*What you should do*. Quote verbatim everything from the line containing "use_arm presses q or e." down to the line containing "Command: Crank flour", with both of those lines included and no others.

[Source records]
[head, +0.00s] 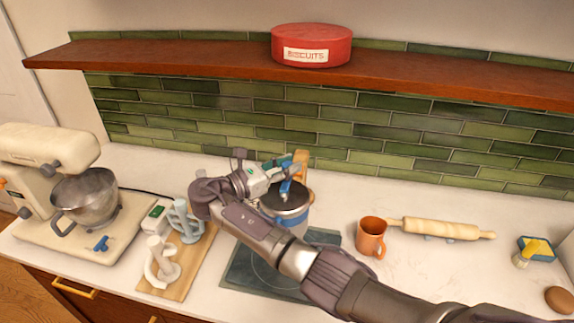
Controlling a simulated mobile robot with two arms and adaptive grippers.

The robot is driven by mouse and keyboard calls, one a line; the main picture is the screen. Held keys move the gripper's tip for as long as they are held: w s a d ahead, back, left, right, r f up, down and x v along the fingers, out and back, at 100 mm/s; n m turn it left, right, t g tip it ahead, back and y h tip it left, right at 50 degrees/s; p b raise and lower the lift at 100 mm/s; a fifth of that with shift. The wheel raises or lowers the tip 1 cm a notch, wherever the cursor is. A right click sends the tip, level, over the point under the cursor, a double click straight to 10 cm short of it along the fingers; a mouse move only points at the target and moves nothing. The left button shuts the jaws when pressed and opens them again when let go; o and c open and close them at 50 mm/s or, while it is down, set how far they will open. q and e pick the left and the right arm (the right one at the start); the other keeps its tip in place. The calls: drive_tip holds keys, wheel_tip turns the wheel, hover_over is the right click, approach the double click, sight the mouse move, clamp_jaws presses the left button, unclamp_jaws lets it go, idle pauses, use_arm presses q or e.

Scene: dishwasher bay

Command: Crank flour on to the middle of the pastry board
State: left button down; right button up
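A dark green square board (243,273) with a thin circle marked on it lies on the counter, partly covered by my right arm. A round metal vessel (296,220) with a dark top and blue lower part is over the board's far part. It may be the flour sifter; I cannot tell whether it rests or hangs. A tan wooden piece (301,158) rises behind it. My right gripper (284,178) is at the vessel's top beside blue and teal parts; its fingers are too small to show whether they are closed. My left gripper is not in view.
Left of the board are a wooden tray (196,262) with pale stands and a cream mixer (100,238) with a metal bowl. A biscuit tin (312,43) sits on the shelf.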

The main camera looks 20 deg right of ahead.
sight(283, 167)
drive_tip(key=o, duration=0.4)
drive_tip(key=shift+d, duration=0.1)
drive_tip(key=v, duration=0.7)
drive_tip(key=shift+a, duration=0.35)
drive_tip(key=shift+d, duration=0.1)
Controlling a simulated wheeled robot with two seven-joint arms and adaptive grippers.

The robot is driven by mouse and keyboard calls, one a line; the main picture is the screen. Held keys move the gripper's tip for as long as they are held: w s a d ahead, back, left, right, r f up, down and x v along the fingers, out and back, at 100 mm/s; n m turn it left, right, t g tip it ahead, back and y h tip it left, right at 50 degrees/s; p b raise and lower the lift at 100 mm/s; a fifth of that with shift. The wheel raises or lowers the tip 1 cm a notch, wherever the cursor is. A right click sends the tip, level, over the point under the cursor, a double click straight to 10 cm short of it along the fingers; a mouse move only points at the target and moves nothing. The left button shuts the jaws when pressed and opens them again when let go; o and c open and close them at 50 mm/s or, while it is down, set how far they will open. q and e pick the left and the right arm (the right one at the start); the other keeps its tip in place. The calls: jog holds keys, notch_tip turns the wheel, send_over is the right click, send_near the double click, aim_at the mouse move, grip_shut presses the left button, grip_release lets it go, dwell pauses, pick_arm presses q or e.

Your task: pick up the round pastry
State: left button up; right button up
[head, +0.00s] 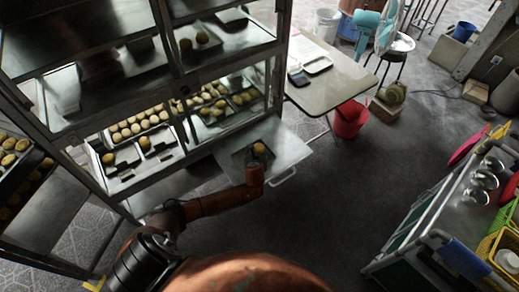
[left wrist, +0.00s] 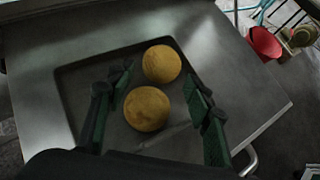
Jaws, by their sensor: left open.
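Two round golden-brown pastries lie on a dark square tray (left wrist: 68,85) on a metal shelf. In the left wrist view, the nearer pastry (left wrist: 147,109) is lower in the picture and the farther pastry (left wrist: 162,64) is just above it, to its right. My left gripper (left wrist: 157,95) is open, its dark green fingers spread on both sides of the pastries, with nothing held. In the head view, a pastry (head: 259,148) shows just beyond the end of my left arm, which hides part of the tray. My right gripper is not in view.
The shelf (head: 289,147) sticks out of a metal rack (head: 197,76) with trays of several pastries above it. A table (head: 337,82) and a red bucket (head: 349,119) stand beyond it. A cart (head: 437,206) stands at the right. The floor between is clear.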

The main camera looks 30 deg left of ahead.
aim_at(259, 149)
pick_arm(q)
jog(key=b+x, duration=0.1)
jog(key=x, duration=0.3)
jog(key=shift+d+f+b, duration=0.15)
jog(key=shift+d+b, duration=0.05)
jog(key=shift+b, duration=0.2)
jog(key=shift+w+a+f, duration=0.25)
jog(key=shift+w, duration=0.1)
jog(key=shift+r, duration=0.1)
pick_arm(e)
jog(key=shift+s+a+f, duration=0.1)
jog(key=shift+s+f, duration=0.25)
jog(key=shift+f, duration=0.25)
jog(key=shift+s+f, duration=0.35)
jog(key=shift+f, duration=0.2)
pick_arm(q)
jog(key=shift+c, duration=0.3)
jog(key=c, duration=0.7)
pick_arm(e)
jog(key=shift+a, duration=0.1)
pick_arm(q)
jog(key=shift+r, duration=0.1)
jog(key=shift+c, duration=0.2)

*Task solution*.
The robot is driven by mouse and keyboard calls, one a line; the main picture is the screen. Held keys move the gripper's tip for as long as they are held: w s a d ahead, back, left, right, r f up, down and x v along the fingers, out and back, at 100 mm/s; n m turn it left, right, t g tip it ahead, back and y h tip it left, right at 50 degrees/s; p b raise and lower the lift at 100 mm/s; a fifth of that with shift. The wheel raises or lowers the tip 1 cm a notch, wherever the cursor is. A right click sends the tip, level, over the point under the cursor, a double click straight to 10 cm short of it along the fingers; a mouse move only points at the target and moves nothing. The left button shuts the jaws when pressed and opens them again when let go; o and c open and close them at 50 mm/s or, while it is down, set how far they will open. q and e pick the left and the right arm (the right one at the start); the other keeps its tip in place. The calls: drive_tip holds keys, wheel_tip turns the wheel, hover_over is the right click, approach the double click, sight the mouse move, clamp_jaws presses the left button, unclamp_jaws lets it go, idle pauses, use_arm presses q or e.

Scene: dishwasher bay

Command: Crank flour on to the middle of the pastry board

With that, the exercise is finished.